The biggest game in town


Quando uno scrittore, poeta, saggista e critico letterario vola a Las Vegas per scrivere della sua grande passione, il poker, non può che nascere un libro come The biggest game in Town.

Siamo nel 1981 e Al Alvarez ha alle sue spalle una carriera da critico e saggista. Ha scritto  di un po’ di tutto affrontando con spirito critico i tempi più disparati, dall’insonnia al divorzio. Personaggio dotato di una grande curiosità e di una passione che non ha mai nascosto, il poker, decide allora di condividerla con i suoi lettori. Prima ancora di essere un libro, The biggest game in Town vede la luce come racconto a puntate pubblicato sul The New Yorker per diventare nei mesi successivi una delle opere più appassionanti sul celebre gioco. Quando nel Maggio del 1981 Alvarez prende l’aereo ha una meta ben precisa in testa, questo luogo è Las Vegas perché se di poker si vuole parlare quello è il posto adatto. I tempi attuali hanno visto affermarsi sulla sena pokeristica internazionale tornei in Asia e in Sudamerica, ma negli Ottanta Las Vegas era la meta indiscussa per chi voleva conoscere in profondità il mondo del poker e i personaggi che ne facevano parte.

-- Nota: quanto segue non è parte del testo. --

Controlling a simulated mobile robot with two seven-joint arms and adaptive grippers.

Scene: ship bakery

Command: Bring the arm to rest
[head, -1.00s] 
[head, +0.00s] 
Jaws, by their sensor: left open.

Non è di certo un manuale alla David Sklansky, il matematico statunitense appassionato di poker che ha messo sulla carta strategie e calcoli matematici sulle probabilità per fornire ad altri giocatori le risorse necessarie per battere gli avversari. “The biggest game in town” non è neppure un romanzo sul modello de “Il giocatore” di Dostoevskij in cui l’autore indaga attraverso il gioco della roulette le passioni e gli umani istinti.

Al Alvarez si inserisce nella scia della tradizione anglosassone del reportage dove elementi biografici, informazioni pratiche e descrizioni di luoghi e personaggi sono tenuti insieme da una narrazione romanzesca che accompagna il lettore.

Ecco allora che le diverse varianti del gioco prendono vita, sotto forma di testa a testa contro il croupier come nel texas hold’em giocato nei casinò, così come in sfide tra personaggi sconosciuti e campioni del poker che hanno contribuito a creare il mito di Las Vegas, descritti dall’occhio implacabile di Al Alvarez. Questi entra che ed esce dal racconto: a volte giocatore a volte narratore. Il fascino del libro sta proprio nella capacità narrativa dell’autore di avvicinare il lettore, appassionato di poker o meno, a questo gioco.

Il reportage si riempie allora di personaggi leggendari come Jack Strauss. Un gigante passato alla storia per una celebre mano in cui portò avanti un bluff incredibilmente creativo che gli permise di vincere contro il suo avversario nonostante delle pessime carte. C’è poi Stu Ungar, uno dei giocatori di poker più forti al mondo e conosciuto per le sue straordinarie capacità mnemoniche. E che dire di quel Johnny Moss protagonista di una delle partite più celebri della storia: un interminabile sfida durata oltre cinque mesi contro Nick Dandalos e che vedrà quest’ultimo sconfitto dopo aver pronunciato una frase entrata nella leggenda. “Signor Moss, devo lasciarla andare”.

Nel suo libro Alvarez ci porta in un mondo ormai scomparso, in una città, Las Vegas, che nonostante i suoi settant’anni è ancora parte di un immaginario collettivo attorno a cui ruotano storie indimenticabili. L’autore ci dà testimonianza di come una simile leggenda sia nata, oltre a dare vita ad un libro che è omaggio ad uno dei giochi di carte più famosi del mondo.